DIRECTIONS FOR THIS TASK: Print them exactly: the lines from the beginning of the entries below through the line that contains "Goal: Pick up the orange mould", and only those, with the pictures left out.

# Start of DATA ENTRIES

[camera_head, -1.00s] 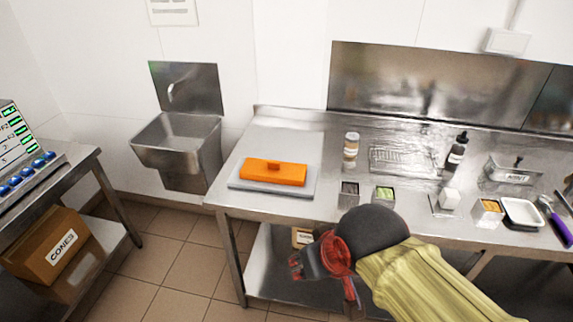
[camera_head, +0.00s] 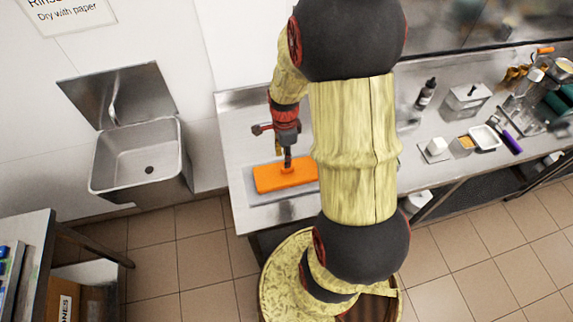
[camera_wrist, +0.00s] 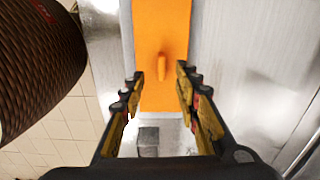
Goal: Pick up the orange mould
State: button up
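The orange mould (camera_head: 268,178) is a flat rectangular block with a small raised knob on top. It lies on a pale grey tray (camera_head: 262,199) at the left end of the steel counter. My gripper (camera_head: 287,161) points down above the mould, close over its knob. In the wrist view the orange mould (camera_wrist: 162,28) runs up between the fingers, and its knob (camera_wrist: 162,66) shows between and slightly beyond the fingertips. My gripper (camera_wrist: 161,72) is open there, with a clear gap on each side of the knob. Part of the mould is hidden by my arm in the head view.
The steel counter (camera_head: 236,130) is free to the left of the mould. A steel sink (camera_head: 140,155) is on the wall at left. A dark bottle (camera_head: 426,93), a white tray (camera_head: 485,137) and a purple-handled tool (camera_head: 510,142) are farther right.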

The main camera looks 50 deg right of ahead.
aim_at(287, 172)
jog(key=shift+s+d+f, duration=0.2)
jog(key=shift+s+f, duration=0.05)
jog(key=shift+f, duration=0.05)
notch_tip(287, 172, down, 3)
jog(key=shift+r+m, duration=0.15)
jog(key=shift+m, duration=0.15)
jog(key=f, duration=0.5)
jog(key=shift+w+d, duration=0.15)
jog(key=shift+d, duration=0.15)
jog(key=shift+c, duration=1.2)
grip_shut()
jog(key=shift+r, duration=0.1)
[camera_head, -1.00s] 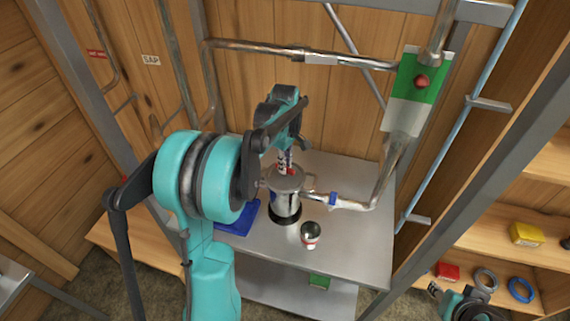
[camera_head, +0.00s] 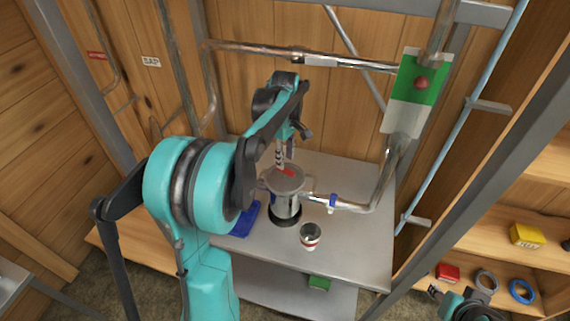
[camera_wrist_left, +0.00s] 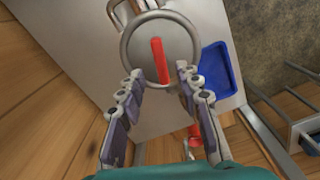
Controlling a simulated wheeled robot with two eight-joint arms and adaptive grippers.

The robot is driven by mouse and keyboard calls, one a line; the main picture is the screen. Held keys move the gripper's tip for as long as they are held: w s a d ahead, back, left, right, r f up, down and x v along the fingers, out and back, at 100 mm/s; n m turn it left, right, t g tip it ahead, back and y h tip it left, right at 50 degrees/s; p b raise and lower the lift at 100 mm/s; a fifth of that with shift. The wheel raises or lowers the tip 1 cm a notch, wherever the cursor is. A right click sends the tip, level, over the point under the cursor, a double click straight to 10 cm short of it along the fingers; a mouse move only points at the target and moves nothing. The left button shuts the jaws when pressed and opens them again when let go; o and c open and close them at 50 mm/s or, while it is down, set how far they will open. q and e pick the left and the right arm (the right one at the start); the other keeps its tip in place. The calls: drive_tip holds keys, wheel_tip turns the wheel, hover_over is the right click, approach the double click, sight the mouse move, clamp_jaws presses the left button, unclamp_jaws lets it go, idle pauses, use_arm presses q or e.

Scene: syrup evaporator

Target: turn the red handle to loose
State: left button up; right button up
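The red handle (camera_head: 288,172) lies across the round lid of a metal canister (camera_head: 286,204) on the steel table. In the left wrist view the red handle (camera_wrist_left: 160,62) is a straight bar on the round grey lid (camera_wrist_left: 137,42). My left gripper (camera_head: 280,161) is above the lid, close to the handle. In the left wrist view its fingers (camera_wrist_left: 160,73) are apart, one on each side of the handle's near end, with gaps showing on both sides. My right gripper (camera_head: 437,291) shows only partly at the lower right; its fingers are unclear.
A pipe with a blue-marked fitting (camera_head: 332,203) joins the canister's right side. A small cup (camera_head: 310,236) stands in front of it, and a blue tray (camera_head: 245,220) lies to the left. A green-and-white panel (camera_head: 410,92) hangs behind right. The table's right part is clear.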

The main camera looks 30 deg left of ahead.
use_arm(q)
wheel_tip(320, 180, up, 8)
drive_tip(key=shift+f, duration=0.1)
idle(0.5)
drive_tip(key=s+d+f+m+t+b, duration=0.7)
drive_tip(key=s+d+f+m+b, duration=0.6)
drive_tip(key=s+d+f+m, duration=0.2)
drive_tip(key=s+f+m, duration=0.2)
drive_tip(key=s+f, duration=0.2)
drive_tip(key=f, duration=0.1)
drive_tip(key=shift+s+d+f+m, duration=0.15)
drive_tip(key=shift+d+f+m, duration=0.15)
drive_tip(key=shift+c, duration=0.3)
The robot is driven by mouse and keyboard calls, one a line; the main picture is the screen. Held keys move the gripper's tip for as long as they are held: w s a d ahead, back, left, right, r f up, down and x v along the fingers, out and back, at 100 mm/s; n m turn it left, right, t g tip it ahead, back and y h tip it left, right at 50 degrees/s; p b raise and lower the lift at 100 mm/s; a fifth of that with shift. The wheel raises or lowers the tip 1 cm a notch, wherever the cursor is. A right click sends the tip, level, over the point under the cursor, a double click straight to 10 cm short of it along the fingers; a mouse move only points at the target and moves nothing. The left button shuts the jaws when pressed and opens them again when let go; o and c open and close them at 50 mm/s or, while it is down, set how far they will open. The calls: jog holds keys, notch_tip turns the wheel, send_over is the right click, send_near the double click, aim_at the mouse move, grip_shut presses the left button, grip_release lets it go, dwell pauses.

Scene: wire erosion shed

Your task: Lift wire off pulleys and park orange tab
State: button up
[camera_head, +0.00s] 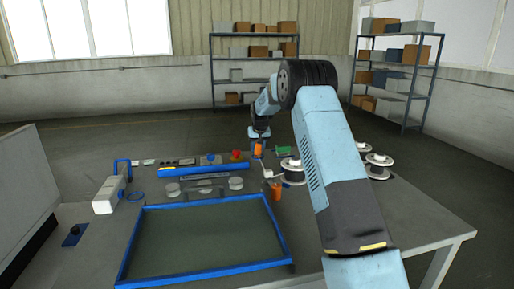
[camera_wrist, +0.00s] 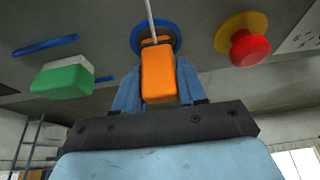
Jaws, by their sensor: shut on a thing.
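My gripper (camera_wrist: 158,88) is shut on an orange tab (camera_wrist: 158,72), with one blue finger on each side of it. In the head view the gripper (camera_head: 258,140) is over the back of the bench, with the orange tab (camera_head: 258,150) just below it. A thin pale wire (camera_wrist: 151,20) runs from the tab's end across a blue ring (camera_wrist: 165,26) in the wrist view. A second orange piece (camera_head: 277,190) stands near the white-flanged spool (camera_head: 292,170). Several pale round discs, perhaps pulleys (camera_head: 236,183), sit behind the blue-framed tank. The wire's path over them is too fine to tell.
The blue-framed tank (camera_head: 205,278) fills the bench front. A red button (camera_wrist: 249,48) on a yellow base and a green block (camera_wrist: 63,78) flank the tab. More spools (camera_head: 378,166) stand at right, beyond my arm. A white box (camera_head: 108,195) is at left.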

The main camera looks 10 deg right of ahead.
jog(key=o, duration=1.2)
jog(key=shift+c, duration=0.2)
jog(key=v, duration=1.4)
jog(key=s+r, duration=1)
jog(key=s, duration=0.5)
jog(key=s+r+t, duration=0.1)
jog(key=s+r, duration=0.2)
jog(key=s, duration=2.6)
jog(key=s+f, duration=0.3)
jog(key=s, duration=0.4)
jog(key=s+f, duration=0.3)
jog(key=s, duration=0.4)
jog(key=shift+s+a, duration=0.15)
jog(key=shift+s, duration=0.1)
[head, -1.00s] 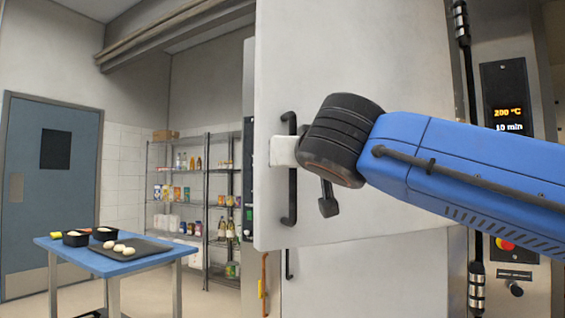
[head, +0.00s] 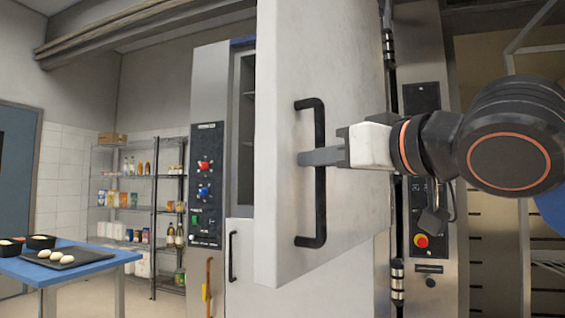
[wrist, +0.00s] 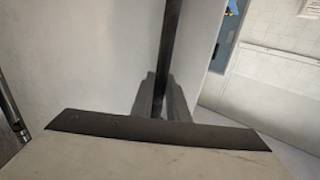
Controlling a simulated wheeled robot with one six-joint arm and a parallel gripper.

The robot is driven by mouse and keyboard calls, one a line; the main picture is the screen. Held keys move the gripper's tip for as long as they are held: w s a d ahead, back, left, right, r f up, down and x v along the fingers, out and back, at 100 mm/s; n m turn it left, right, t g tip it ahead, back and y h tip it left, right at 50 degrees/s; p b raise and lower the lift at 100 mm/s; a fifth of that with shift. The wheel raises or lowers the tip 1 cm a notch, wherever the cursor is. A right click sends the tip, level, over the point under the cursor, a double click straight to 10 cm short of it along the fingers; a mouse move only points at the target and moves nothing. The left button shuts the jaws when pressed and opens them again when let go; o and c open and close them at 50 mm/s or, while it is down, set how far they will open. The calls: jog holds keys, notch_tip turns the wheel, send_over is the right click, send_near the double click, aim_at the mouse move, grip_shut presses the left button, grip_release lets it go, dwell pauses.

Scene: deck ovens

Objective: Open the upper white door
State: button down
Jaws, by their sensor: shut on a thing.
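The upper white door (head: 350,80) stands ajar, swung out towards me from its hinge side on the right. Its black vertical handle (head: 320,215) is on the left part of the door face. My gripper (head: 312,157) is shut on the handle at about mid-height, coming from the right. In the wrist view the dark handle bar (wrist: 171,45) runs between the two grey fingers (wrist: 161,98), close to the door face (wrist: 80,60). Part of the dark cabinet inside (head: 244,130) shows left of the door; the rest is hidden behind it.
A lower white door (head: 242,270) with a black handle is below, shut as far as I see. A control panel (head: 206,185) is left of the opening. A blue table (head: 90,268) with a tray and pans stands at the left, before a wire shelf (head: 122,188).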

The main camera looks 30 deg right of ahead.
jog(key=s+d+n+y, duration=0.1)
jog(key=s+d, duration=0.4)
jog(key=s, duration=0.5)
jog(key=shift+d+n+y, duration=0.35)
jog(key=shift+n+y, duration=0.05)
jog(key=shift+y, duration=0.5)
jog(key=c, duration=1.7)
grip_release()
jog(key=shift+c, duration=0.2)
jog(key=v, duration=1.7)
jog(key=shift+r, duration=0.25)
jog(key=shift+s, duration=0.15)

# End of DATA ENTRIES

EXPECTED ANSWER:
[camera_head, -1.00s] 
[camera_head, +0.00s] 
[camera_wrist, +0.00s] 
Goal: Pick up the orange mould

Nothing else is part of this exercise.